Valuation & Capitalisation Table
Overview
This document presents the valuation basis and capitalisation table for Brunelly, structured around a $1.5M seed round at an $8.5M pre-money valuation ($10M post-money). The round offers 15% equity to seed investors via 1x non-participating preference shares.
Brunelly is being incorporated as a new entity in the UAE. The cap table is clean - there is no prior investment, no convertible notes, no SAFEs, and no outstanding debt. All equity is freshly issued at incorporation, with the seed round representing the company's first external capital.

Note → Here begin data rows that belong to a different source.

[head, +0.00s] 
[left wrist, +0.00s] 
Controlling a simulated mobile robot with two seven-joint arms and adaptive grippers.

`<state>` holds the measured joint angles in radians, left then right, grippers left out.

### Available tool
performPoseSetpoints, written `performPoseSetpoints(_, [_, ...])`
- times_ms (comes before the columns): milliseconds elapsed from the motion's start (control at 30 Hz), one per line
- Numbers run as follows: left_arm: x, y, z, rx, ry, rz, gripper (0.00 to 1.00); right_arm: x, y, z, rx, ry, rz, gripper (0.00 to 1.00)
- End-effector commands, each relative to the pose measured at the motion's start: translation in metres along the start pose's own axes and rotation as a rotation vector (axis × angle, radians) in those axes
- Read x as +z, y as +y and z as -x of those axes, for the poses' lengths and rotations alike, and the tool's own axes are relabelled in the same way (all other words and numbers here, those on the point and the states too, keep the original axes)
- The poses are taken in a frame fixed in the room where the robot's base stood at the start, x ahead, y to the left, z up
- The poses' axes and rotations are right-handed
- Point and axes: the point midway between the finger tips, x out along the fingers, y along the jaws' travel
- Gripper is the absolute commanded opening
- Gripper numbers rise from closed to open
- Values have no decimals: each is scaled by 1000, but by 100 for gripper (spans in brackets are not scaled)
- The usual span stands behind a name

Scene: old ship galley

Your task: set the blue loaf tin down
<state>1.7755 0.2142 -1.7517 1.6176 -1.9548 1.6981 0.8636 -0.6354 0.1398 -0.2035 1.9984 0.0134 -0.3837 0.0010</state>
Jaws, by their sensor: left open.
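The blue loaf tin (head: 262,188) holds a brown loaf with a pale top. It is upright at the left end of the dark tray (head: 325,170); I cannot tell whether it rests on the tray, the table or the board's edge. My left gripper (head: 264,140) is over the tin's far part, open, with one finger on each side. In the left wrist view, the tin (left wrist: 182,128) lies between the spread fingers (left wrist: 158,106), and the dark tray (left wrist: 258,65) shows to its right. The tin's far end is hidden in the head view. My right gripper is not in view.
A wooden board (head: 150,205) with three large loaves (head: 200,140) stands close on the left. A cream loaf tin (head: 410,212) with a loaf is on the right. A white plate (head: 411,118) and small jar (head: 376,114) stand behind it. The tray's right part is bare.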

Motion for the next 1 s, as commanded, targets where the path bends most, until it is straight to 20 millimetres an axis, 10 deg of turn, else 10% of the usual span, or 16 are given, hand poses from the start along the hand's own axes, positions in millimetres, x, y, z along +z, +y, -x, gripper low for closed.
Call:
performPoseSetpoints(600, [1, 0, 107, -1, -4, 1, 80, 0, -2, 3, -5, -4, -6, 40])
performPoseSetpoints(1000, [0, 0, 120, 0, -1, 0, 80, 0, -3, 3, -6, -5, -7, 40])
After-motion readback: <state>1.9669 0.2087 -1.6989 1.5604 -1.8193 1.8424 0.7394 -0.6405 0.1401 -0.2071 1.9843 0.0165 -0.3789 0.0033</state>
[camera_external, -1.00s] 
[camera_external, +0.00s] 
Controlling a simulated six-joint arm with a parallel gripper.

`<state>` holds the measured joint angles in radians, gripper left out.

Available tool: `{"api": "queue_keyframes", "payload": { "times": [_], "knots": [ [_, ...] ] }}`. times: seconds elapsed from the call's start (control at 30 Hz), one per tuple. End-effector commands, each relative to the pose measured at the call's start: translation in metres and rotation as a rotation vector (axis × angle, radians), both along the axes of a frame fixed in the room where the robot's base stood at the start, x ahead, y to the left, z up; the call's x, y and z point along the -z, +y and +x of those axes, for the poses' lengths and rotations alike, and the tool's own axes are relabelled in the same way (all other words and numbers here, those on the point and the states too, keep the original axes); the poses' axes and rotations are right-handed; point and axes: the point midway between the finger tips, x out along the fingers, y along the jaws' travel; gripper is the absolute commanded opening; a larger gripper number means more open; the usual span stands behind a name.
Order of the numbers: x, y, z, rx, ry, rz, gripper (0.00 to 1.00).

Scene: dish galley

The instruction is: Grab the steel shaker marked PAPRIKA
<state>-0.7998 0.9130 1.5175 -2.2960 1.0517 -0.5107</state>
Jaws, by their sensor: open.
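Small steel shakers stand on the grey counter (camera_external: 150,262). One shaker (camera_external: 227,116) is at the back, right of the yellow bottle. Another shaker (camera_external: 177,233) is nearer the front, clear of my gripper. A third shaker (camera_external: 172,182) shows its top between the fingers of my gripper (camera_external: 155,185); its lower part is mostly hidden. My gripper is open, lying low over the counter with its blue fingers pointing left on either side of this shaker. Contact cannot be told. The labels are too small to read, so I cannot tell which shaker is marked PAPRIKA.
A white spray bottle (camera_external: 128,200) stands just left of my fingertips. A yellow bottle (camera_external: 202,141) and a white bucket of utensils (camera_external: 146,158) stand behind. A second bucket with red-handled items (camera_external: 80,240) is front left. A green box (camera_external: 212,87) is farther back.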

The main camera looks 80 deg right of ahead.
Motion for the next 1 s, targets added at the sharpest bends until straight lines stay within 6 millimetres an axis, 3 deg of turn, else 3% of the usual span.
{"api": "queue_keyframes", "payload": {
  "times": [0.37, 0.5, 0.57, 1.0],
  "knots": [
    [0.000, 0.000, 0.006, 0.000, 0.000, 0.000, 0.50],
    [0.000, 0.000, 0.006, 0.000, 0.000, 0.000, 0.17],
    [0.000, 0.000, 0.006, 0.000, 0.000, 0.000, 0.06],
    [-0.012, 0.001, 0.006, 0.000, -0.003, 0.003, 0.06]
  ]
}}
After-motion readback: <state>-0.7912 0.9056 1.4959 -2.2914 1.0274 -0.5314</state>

The founding team holds ordinary shares subject to standard four-year vesting. An Employee Stock Option Pool (ESOP) of 10% has been reserved to attract and retain key hires during the growth phase.
Pre-Investment Cap Table
Ownership structure at incorporation, prior to the seed round closing.
| Shareholder | Role | Shares (%) | Class |
|---|---|---|---|
| Guy Powell | Founder & CTO | 50.00% | Ordinary |
| Dhilushi Perusinghe | CEO | 30.00% | Ordinary |
| Trishna Dhand | CFO & Co-founder | 10.00% | Ordinary |
| Employee Stock Option Pool (ESOP) | -- | 10.00% | Ordinary (reserved) |
| of which: Jonathan Kendall [Chairman] | Executive Chairman | 1.00% | Ordinary |
| Unallocated ESOP | -- | 9.00% | Reserved |
| Total | 100.00% |
Post-Investment Cap Table
Ownership structure following the $1.5M seed round at 15% dilution. All pre-investment shareholders are diluted pro rata.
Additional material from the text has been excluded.